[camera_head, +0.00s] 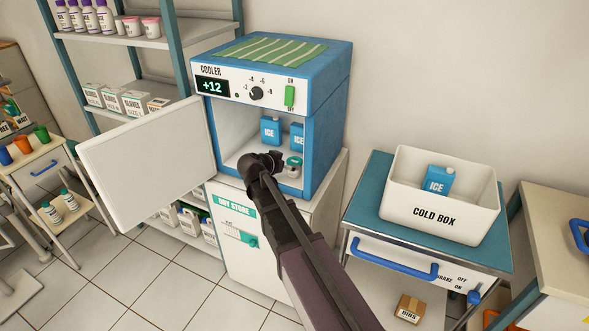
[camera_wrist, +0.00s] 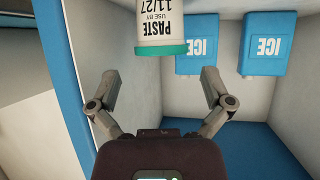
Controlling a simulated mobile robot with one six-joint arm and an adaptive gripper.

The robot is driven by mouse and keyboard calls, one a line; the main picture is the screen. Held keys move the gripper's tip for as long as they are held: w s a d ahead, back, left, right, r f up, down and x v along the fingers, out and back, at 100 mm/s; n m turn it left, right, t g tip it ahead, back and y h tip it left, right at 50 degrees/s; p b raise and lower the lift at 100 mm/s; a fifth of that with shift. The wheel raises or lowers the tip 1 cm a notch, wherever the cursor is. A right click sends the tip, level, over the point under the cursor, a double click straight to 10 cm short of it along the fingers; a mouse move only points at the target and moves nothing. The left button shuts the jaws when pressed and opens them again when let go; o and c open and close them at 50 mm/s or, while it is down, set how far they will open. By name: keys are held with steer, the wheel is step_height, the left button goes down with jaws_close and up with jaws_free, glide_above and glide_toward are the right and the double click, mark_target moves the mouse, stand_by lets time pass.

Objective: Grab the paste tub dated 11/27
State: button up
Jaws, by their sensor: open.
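The paste tub (camera_wrist: 160,22) is white with a green lid, and its label reads PASTE, USE BY 11/27. It appears upside down at the top of the wrist view, partly cut off by the frame edge. In the head view the tub (camera_head: 294,162) stands on the cooler floor, just right of my gripper (camera_head: 264,160). In the wrist view my gripper (camera_wrist: 162,78) is open and empty. Its two fingers are spread wide, and the tub lies beyond the fingertips, roughly centred between them. No contact shows.
The blue cooler (camera_head: 335,120) has its white door (camera_head: 150,155) swung open to the left. Two blue ice packs (camera_head: 270,130) are inside, behind the tub. The cooler's side wall (camera_wrist: 70,70) is close to the left finger. A cold box (camera_head: 440,218) holding an ice pack stands right.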

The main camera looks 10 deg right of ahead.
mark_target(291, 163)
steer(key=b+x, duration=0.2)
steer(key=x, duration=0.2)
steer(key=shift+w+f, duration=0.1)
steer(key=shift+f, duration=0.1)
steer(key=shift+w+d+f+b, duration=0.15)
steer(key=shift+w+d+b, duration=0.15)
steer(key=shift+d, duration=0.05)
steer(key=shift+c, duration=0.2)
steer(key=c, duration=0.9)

◇ ◇ ◇ ◇

- **Work to be completed**
Return the exact lines from the line with "The robot is" to the line with "State: button up", inclusive of both, with nothing added.

- **Result of this task**
The robot is driven by mouse and keyboard calls, one a line; the main picture is the screen. Held keys move the gripper's tip for as long as they are held: w s a d ahead, back, left, right, r f up, down and x v along the fingers, out and back, at 100 mm/s; n m turn it left, right, t g tip it ahead, back and y h tip it left, right at 50 degrees/s; p b raise and lower the lift at 100 mm/s; a fifth of that with shift. The wheel raises or lowers the tip 1 cm a notch, wherever the cursor is. A right click sends the tip, level, over the point under the cursor, a double click straight to 10 cm short of it along the fingers; a mouse move only points at the target and moves nothing. The left button shuts the jaws when pressed and opens them again when let go; o and c open and close them at 50 mm/s or, while it is down, set how far they will open. By name: keys are held with steer, the wheel is step_height, the left button goes down with jaws_close and up with jaws_free, glide_above and glide_toward are the right and the double click, mark_target moves the mouse, stand_by lets time pass.

Objective: Grab the paste tub dated 11/27
State: button up

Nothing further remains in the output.